Stephen the Fourth, a Roman whose father was Julius, in the third month of his pontificate journeyed to Emperor Louis (Ludovicum) in Gaul. He respectfully sent forth Theodolphus, the local bishop, together with the clergy, to meet him, and also personally received him with great honor and respect. This Stephen was born of noble parents, and possessed such scriptural wisdom and wholesome disposition that he was piously regarded by all. And, as they say, he anointed and crowned said Louis. After various dealings between them, involving the peace of Italy, Leo returned to Rome, bringing with him a very costly cross of great value, which Louis presented to Saint Peter’s at his own expense. And this very holy pope died in the seventh month of his pontificate, and was buried in the Basilica of Peter. The seat, by his death, was then vacant eleven days.[Stephen IV, pope from June 816 to January 817, succeeded Leo III. He was consecrated immediately, and promptly ordered the Roman people to swear fidelity to Louis the Pious, to whom he paid a personal visit at Rheims. There he crowned the king and queen, but not until he had received homage from the emperor, who recognized him as his spiritual superior. Stephen died the year after his return to Rome.]

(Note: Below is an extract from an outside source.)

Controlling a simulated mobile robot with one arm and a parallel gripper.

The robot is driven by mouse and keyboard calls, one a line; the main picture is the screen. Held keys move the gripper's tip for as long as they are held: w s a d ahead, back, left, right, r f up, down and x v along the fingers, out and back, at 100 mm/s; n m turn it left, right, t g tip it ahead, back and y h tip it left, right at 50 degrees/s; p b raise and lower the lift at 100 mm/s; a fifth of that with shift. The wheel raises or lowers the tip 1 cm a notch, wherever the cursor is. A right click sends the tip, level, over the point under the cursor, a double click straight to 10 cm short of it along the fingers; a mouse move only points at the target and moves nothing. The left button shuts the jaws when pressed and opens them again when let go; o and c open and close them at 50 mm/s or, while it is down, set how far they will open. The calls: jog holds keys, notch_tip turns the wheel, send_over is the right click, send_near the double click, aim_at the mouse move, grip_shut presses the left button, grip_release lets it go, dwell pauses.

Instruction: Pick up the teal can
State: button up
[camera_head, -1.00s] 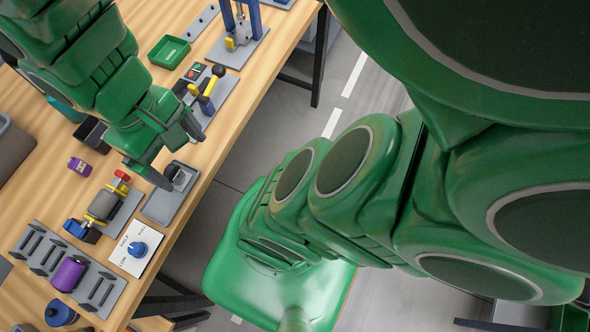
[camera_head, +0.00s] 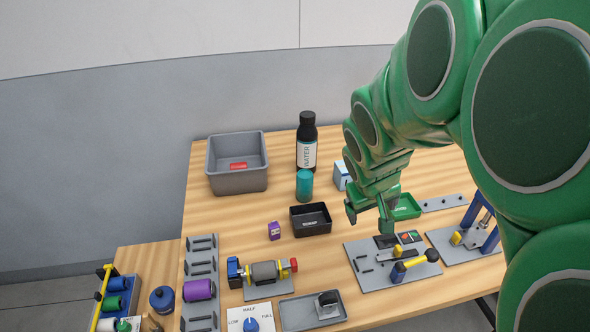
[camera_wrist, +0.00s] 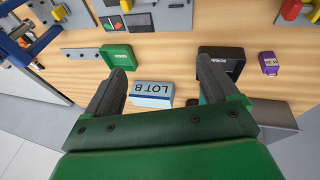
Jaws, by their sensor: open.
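The teal can (camera_head: 304,185) stands upright on the wooden table in the head view, in front of the black water bottle and behind the black bin.
The black bin (camera_head: 293,224), water bottle (camera_head: 307,150) and grey crate (camera_head: 236,181) surround the can. The green tray (camera_head: 408,208) lies beside my gripper. A small purple box (camera_head: 274,231) and fixtures stand nearer the front.

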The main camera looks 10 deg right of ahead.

Paschal (Pascalis), the first pope of this name, a Roman whose father was Bonofus, was elected pope without the sanction of the emperor. As soon as he received the pontificate, he sent his emissaries to Emperor Louis to inquire whether he was obliged to accept the pontificate at the hands of the clergy and the people who had elected him; but Louis was satisfied with the proceedings, and said that the decision of the clergy and the people was to be observed; but that in future they were to be careful not to offend his majesty. Pope Stephen, while he still lived, placed this man (i.e., Paschal), on account of his virtue and learning, in charge o the monastery of Saint Stephen the Martyr in the Vatican; and he erected several churches and repaired others, and translated a number of holy bodies to worthy places. He died in the seventh year, third month and seventeenth day of his pontificate, and was buried in the Basilica of Peter. The seat then was vacant for four days.[Paschal I, native of Rome, was raised to the pontificate in 817 by acclamation of the clergy, and consecrated without imperial sanction. The new pontiff laid the blame for this hasty procedure on the clergy and people of Rome; and although Louis the Pious accepted the excuse, he gave warning that in the future his sovereign rights must not be so abused. Paschal’s relations with the imperial house were never very cordial, and he failed to win over the Roman nobles. He died in 824, and was succeeded by Eugenius II.]